Bene, dopo questo libro con ogni probabilità il potere dell’anello si sarà attivato e voi sarete assolutamente intenzionati e determinati a finire il percorso che avete intrapreso per giungere fino a lui, IJ. Magari deciderete di fermarvi per un altro giro e di affrontare e vincere Il Re Pallido, la roba grossa che stava scrivendo quando scelse di “eradicare per sempre la sua mappa” dalla faccia della terra impiccandosi cinque anni fa nel garage di casa, il suo romanzo postumo sulla vita e sulla fatica di viverla, proseguirete con qualche suo libro di racconti mozzafiato, tipo Brevi interviste con uomini schifosi, e a questo punto avrete perso ancora parecchi giri, ma sarete comunque pronti per IJ. Ovviamente le vostre aspettative nel frattempo saranno salite enormemente: dato che tutte le opere minori che avete letto vi avranno lasciato segni indelebili, è lecito a questo punto che vi aspetterete di toccare vette inesplorate raggiungendo l’apice di un climax.

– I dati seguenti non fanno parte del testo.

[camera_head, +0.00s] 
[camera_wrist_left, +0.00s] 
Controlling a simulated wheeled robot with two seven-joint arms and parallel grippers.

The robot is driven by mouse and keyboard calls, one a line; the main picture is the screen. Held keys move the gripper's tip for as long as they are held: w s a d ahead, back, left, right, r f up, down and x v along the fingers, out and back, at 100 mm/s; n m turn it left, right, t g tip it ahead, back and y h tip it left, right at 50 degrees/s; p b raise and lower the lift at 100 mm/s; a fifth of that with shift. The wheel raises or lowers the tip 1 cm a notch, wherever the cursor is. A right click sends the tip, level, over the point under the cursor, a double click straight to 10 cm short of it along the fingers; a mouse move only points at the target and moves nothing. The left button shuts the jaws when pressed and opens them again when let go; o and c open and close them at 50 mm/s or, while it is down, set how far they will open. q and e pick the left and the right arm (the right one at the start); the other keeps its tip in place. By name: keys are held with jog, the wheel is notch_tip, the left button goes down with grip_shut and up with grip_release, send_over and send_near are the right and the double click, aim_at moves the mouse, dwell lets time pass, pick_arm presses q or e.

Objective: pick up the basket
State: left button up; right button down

Cosa sia stato per me quel libro non posso ancora descriverlo sobriamente, dato che lo sto ancora cavalcando (sono alla sua terza lettura) e non so quando e se terminerà mai il mio viaggio in quest’opera mondo, che ti spiega come nessuno ha mai spiegato cosa significhi far parte del genere umano al giorno d’oggi e quali e quante siano le forme di dipendenza che minano subdolamente il nostro cammino. Si tratta, la mia, di una lettura circolare per due ragioni: la prima di natura oggettiva, poiché quando si arriva alla fine del libro è necessario ricominciare, essendo il finale descritto all’inizio del libro, in un momento cioè in cui il lettore non può ancora afferrarne a pieno il significato e, quindi, trattenerlo nella memoria; la seconda è di natura soggettiva perché induce in me dipendenza proprio come la cartuccia letale (dal titolo Infinite Jest) che nel libro rappresenta il filo che unisce tra loro le tre storie principali (quella che si svolge all’interno di una rinomata accademia per tennisti; quella che si svolge in una casa di recupero per tossicodipendenti e quella che tratta di un gruppo di terroristi separatisti sui generis, in sedia a rotelle, e della loro missione di accaparramento per fini non troppo legali di questa cartuccia che scatena in chi la guarda una dipendenza letale). La dipendenza nel mio caso ovviamente non è letale, altrimenti non sarei qui a scriverne, o forse sì, perché mentre ne scrivo il libro lo sto ancora rileggendo e poi lo “rileggerò ancora e ancora etc” e non so quando lo finirò, che il cerchio, si sa, non ha né inizio né fine.